Immigrant advocates, the District Attorney’s Office and the public defender’s association are calling on U.S. Immigration and Customs Enforcement to halt arrests in and around Philadelphia’s courthouses, amid what they characterized as an alarming uptick in enforcement.
ICE has detained at least two dozen undocumented people this year outside courts in the city, according to Juntos, a Latinx-led group based in South Philadelphia.
Activists said agents appear to have more information than is available from public records, and they believe someone connected with the legal system is tipping them off.
“People seem to believe that under Biden, we are safer,” Juntos Executive Director Erika Guadalupe Nunez said during a rally and news conference Monday outside the Justice Juanita Kidd Stout Center for Criminal Justice in Center City. “I’m here to tell you that that’s not true.”
Mayor Jim Kenney’s administration said it is investigating whether the recent arrests violate city policies. Under Philadelphia’s ‘sanctuary city’ status, police are not supposed to aid ICE in deporting residents, and the city has received the “Welcoming City” designation for its support of immigrants.
A city investigation was one of the demands laid out this week by Juntos and the ICE Out of Courts Coalition.
They want ICE to immediately cease courthouse arrests of people with pending criminal cases, and the coalition is also asking for written commitments from the First Judicial District and the Sheriff’s Office that neither will cooperate with immigration authorities. A recently posted online petition with the requests has gained more than 500 signatures.
During Sheriff Rochelle Bilal’s tenure, deputies have never coordinated with ICE and have never been ordered by the court to do so, Teresa Lundy, a spokesperson for the office, told Metro.
Richard McSorley, Philadelphia’s district court administrator, said the FJD is “not aware of any arrests involving ICE personnel having occurred inside the Stout Criminal Justice Center.”
ICE, per an April 2021 policy memo, is not supposed to detain anyone in or near a courthouse unless there is a national security threat; imminent risk of death, violence or physical harm; or there is imminent risk of destruction of evidence related to a criminal case.
Agents also must only pursue someone who is a public safety risk if arresting them at another location is not considered a safe alternative and it is approved by their supervisor, according to the document.

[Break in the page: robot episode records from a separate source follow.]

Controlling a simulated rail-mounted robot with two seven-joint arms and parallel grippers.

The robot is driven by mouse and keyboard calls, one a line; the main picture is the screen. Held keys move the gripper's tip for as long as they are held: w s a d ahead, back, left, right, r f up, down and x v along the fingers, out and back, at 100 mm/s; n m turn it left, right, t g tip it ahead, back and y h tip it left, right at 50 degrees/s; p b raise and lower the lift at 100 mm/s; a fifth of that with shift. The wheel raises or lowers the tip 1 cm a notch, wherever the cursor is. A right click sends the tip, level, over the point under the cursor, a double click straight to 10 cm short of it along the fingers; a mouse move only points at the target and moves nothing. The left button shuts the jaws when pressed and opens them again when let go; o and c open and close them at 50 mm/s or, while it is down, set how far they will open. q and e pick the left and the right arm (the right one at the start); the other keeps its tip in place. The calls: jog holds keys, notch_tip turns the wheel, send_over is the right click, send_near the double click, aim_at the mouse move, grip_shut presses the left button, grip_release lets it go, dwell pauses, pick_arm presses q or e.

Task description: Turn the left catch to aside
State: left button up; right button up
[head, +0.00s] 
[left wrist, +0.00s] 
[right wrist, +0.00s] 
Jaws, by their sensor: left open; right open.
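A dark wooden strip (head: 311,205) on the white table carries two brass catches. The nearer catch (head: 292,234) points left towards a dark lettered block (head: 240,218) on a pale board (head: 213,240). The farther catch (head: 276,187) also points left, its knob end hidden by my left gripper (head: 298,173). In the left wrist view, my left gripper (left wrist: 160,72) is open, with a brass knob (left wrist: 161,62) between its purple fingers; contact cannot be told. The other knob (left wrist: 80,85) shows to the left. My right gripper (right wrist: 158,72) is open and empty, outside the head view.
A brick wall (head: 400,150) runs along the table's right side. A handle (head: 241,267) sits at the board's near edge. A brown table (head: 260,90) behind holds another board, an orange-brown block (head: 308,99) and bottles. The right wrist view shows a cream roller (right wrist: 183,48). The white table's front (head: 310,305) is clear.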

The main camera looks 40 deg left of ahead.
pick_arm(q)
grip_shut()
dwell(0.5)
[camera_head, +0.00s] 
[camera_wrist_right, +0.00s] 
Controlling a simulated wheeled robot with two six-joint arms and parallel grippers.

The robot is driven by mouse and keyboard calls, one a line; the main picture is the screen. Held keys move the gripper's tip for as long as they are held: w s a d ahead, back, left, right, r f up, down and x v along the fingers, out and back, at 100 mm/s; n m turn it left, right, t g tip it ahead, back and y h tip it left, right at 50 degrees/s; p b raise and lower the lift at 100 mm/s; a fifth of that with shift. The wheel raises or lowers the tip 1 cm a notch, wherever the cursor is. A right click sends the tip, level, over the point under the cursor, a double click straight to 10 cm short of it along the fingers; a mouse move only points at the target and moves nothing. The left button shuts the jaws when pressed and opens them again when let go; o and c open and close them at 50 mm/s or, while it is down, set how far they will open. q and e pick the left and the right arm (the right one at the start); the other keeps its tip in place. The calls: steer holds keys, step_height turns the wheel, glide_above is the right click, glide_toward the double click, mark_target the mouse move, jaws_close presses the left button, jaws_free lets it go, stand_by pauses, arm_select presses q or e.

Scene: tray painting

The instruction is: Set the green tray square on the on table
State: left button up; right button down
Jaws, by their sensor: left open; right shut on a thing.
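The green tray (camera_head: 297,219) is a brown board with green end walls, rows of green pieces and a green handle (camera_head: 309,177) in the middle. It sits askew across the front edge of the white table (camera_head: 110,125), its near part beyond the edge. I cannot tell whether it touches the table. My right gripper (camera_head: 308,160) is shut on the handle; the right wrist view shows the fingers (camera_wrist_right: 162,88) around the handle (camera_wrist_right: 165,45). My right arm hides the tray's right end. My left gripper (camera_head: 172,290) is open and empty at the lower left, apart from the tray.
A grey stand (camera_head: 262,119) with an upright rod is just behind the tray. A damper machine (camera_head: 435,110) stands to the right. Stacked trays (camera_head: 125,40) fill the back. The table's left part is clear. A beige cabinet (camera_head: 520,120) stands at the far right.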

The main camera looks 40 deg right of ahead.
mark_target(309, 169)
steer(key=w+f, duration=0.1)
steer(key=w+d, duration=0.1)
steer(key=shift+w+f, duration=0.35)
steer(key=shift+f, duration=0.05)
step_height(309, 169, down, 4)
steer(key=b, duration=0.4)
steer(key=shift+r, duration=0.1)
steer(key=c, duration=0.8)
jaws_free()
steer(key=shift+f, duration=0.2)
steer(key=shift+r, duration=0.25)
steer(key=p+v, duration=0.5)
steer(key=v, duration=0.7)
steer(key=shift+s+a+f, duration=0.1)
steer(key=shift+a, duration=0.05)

ICE can apprehend targets in nearby buildings or properties that do not service court functions.
A spokesperson for the agency said ICE’s Philadelphia field office adheres to the policy, along with directives about sensitive locations and Biden administration priorities.
“While the City of Philadelphia and ERO (ICE’s Enforcement and Removal Operations) Philadelphia may disagree on the application of immigration laws in our communities, ERO Philadelphia looks forward to conversations with the City on methods to better enforce our laws in a complimentary manner,” an ICE spokesperson told Metro in a emailed statement.
During Tuesday’s rally, Juntos junior organizer Ashley Telez recounted a case involving a 42-year-old undocumented man who was deported to Mexico even after his case was dropped.
Reading a statement from Miguel Bacho, of Victim/Witness Services of South Philadelphia, Telez said the man was arrested after his adolescent son called police after being spanked. The case was dismissed following a hearing, but ICE apprehended him outside court, she said.
“His son is completely devastated by a situation that escalated beyond the expected,” added Telez, who said the man is a father of three and his wife is pregnant.
In another instance, Fernando Figueroa Padilla, 37, was deported before he could face trial and a potential prison sentence for sexually abusing a girl under the age of 6, according to District Attorney Larry Krasner.
“It’s not about good or bad immigrants,” Guadalupe Nunez said. “It’s about a system that criminalizes our people.”
Krasner said courthouse immigration arrests also discourage undocumented crime victims and witnesses from coming forward. He said his office met with local ICE officials to discuss the situation.
“The good news is there was communication,” Krasner said. “The bad news is the information we received does not match what we are seeing.”